Acting pig-headed in degrading our forests, arable lands and rivers in the quest to bastardise the belly of the earth certainly puts us in economic and developmental jeopardy. Only in January, the European Union announced that it would contribute €25 million to enhance the economic, social and environmental sustainability of cocoa production in Côte d’Ivoire, Ghana and Cameroon.
This funding was expected to strengthen the partnership between Team Europe (composed of the EU, its Member States, and European financial institutions) and the three cocoa-producing countries, and aims at ensuring a decent living income for farmers, halting deforestation and eliminating child labour.
Certainly, such a programme is in the national interest of the beneficiary countries.
That is why during the opening of the Consultative Dialogue last week, President Nana Addo Dankwa Akufo-Addo called for a candid and non-partisan discussion on issues relating to small scale mining in the country.
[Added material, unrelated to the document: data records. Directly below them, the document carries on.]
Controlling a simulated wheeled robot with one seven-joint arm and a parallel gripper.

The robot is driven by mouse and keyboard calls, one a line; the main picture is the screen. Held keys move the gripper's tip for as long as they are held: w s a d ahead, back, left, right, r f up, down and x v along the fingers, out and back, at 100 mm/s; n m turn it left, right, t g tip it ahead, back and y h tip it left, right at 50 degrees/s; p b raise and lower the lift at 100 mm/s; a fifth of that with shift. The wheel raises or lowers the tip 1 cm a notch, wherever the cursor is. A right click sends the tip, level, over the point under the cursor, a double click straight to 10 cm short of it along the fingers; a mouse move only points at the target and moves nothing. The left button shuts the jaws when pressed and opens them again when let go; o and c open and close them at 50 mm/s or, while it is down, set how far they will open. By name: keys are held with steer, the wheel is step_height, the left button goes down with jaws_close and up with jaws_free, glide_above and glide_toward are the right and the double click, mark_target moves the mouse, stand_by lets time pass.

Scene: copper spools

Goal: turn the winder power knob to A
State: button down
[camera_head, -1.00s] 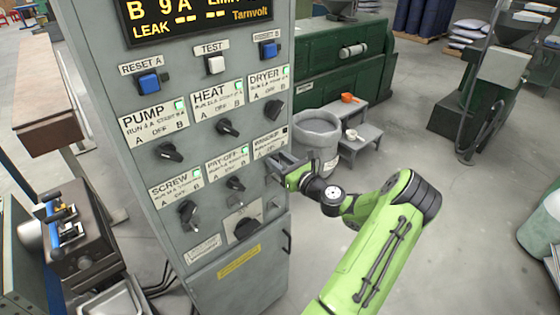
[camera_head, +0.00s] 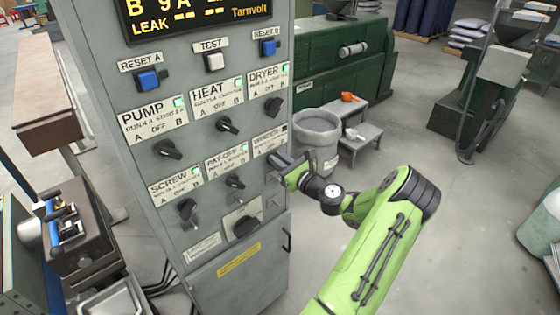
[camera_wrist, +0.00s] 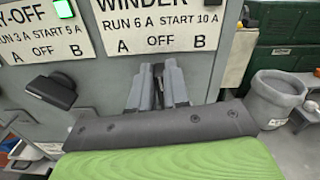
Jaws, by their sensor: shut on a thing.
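The winder label (camera_wrist: 160,25) fills the top of the wrist view, with A at the left, OFF in the middle and B at the right. It also shows at the right edge of the grey control cabinet in the head view (camera_head: 270,140). My gripper (camera_wrist: 158,75) is just below the OFF mark, its two grey fingers close together and pointing at the panel. In the head view my gripper (camera_head: 278,166) reaches the panel from the right. It is shut on the winder knob, which the fingers hide, so I cannot see which way the knob points.
The pay-off knob (camera_wrist: 52,92) sits close to the left of my fingers. Other black knobs, such as the heat knob (camera_head: 227,125), and push buttons cover the cabinet. A grey bin (camera_head: 318,135) and a grey step stool (camera_head: 360,138) stand behind, to the right.

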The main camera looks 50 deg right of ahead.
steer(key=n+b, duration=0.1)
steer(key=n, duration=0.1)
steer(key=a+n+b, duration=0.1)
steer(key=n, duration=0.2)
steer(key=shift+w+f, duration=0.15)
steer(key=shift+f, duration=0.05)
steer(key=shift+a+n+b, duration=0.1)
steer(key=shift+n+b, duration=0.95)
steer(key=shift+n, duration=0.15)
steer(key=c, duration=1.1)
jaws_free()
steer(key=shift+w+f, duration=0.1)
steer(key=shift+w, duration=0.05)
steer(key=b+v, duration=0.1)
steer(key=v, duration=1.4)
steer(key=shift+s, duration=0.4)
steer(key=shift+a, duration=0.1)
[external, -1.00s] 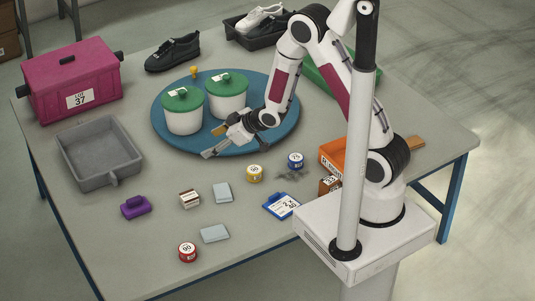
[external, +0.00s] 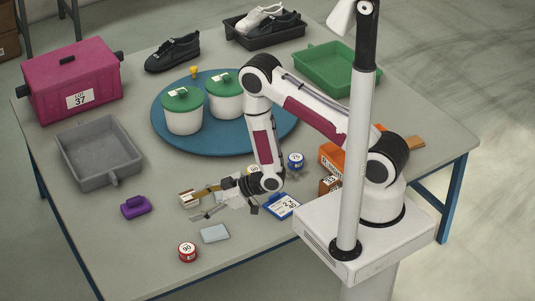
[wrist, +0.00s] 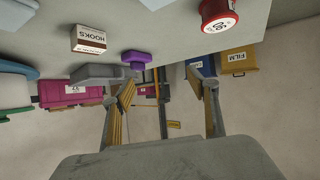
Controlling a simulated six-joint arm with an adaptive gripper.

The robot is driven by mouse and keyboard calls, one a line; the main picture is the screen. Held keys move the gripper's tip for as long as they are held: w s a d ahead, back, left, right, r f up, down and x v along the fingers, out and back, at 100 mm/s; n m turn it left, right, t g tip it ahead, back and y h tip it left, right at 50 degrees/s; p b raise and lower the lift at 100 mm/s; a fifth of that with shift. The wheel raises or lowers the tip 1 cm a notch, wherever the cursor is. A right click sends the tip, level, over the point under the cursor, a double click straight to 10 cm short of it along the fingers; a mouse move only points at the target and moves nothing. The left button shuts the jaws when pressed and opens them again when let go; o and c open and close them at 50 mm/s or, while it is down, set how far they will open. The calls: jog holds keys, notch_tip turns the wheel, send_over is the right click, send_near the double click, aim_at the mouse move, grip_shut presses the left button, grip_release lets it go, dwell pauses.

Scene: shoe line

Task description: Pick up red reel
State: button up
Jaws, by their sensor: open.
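The red reel (external: 187,252), a short round tin with a white label marked 90, stands near the table's front edge in the external view. It also shows at the top right of the wrist view (wrist: 218,14). My gripper (external: 196,207) is open and empty, above and behind the reel, apart from it. In the wrist view my gripper's two fingers (wrist: 162,76) are spread, and the reel lies outside them, up and right.
A hooks box (external: 188,199) is close to my fingers. A grey-blue flat box (external: 214,233) lies right of the reel, and a purple item (external: 136,207) lies left. Table left of the red reel is clear.

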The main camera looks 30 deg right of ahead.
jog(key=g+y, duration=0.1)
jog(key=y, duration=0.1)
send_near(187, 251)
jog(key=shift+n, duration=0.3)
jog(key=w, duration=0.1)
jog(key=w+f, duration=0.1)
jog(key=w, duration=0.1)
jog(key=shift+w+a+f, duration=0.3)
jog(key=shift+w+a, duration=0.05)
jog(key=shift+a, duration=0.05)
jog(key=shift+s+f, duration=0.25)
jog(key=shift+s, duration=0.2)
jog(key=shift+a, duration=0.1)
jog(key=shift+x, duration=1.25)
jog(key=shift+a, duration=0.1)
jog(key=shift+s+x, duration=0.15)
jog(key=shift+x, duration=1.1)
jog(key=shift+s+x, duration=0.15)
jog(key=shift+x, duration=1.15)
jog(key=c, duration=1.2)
Considering that cocoa is a major international revenue earner, while gold is also our other golden egg, we need no politician or propagandist to tell us that we need to have an eagle eye on zones that produce those commodities for our national good.
We believe President Akufo-Addo is right when he cautions that certain conversations should go beyond partisan politics and rather assume national consensus and national effort.
Responsible conversation
As he noted, certain occurrences, especially in the run-up to last year’s elections, had inspired his insistence on the whole nation having a national conversation on ‘galamsey’ so that because “Ghana is not made up of only the humans, but is also made up of the soil, the mountains and valleys, the forests, the rivers, the lakes, the seas, and the plant and animal life as well, all of us with huge stakes in our national resources will collectively unite in nurturing such resources for ourselves and our future generations.”
Collective task
It is in this vein that we urge those who, for instance, condemned the Free SHS programme only to claim political benefits from it during the last general elections to join the collective chorus for a regulated scheme for mining, and a framework for managing funds that accrue from our national resources in a manner that helps develop our nation faster.
That, in our opinion, is the responsibility of the various political parties, as well as civil society, traditional rulers, the clergy, business community, academia, youth associations and all other opinion leaders at all levels of our national life.